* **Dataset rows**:

————————

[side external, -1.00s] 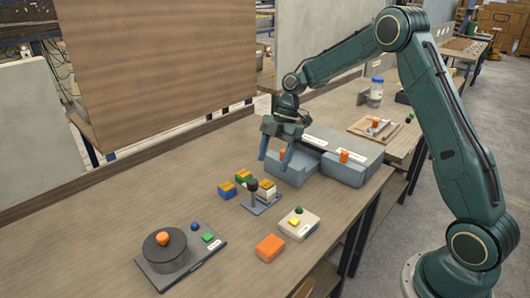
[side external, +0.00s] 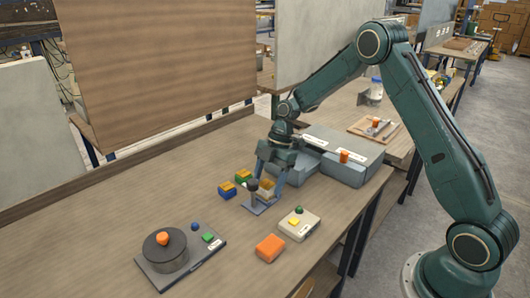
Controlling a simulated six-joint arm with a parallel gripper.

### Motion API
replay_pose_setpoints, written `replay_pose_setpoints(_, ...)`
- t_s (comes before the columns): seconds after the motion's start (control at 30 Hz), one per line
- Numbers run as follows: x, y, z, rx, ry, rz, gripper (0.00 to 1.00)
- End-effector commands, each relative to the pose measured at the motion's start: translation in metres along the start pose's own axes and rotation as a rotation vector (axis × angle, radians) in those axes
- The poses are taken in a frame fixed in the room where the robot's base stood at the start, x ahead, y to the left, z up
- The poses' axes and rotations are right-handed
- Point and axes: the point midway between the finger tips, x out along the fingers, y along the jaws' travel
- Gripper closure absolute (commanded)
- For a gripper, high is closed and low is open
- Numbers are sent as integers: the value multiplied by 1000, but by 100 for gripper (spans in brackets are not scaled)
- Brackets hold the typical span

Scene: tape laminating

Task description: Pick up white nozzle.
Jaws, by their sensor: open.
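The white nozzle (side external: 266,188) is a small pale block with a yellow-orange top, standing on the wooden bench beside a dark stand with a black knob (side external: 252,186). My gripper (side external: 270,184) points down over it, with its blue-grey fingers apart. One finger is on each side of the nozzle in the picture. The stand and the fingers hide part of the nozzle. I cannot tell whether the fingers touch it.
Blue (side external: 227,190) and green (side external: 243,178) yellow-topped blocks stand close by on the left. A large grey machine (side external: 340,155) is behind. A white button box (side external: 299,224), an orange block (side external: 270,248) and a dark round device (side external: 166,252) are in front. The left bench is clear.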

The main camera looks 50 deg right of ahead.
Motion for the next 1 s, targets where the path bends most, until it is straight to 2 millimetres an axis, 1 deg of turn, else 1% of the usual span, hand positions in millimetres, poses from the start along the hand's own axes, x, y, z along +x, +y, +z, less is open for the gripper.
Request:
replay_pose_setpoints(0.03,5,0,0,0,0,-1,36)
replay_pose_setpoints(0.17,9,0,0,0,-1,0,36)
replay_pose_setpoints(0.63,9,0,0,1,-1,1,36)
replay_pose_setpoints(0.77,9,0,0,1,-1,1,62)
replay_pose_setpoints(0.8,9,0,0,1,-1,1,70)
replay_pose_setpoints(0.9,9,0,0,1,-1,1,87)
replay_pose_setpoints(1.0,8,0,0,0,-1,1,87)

————————

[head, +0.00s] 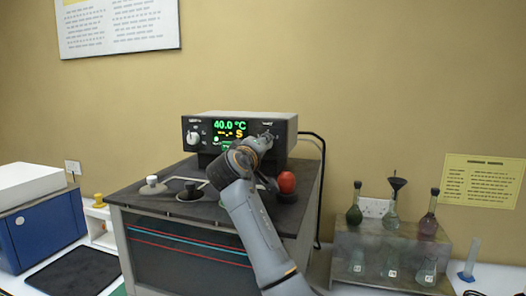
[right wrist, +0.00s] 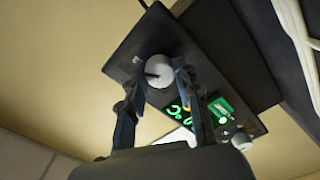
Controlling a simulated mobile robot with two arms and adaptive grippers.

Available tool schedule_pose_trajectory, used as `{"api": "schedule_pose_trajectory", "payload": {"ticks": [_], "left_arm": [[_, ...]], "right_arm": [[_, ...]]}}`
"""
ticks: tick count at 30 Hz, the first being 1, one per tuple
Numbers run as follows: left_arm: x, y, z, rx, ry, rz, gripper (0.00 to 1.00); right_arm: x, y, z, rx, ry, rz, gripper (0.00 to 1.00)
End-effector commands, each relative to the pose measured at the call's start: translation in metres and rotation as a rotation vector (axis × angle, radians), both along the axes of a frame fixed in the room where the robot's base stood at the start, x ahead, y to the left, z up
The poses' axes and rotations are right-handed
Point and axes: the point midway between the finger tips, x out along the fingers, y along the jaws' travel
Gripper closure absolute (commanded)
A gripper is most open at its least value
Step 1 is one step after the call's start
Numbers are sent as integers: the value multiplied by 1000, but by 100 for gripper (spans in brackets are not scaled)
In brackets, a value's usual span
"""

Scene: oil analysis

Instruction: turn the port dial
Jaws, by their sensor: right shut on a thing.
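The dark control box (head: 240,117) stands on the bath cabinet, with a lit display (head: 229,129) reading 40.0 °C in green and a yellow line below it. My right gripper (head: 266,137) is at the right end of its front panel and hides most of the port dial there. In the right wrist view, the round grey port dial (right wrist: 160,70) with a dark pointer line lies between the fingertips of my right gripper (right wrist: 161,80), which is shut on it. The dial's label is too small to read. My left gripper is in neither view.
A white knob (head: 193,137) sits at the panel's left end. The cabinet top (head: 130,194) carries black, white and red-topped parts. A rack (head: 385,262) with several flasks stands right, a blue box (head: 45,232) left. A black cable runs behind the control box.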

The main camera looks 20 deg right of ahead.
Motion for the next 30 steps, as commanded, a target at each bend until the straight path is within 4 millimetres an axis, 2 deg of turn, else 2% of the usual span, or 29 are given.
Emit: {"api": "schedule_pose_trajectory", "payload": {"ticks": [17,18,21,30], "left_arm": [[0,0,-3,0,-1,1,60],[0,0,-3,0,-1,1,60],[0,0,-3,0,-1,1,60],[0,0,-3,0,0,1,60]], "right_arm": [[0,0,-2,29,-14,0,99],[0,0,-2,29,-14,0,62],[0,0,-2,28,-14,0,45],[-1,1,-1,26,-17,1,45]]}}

————————

* **Stated goal**: Each line from the one bearing "(0.00 to 1.00);" through the one bearing "at the call's" is to be duplicated without change; all remaining lines are to be left out.

* **Complete response**:
Numbers run as follows: left_arm: x, y, z, rx, ry, rz, gripper (0.00 to 1.00); right_arm: x, y, z, rx, ry, rz, gripper (0.00 to 1.00)
End-effector commands, each relative to the pose measured at the call's start: translation in metres and rotation as a rotation vector (axis × angle, radians), both along the axes of a frame fixed in the room where the robot's base stood at the start, x ahead, y to the left, z up

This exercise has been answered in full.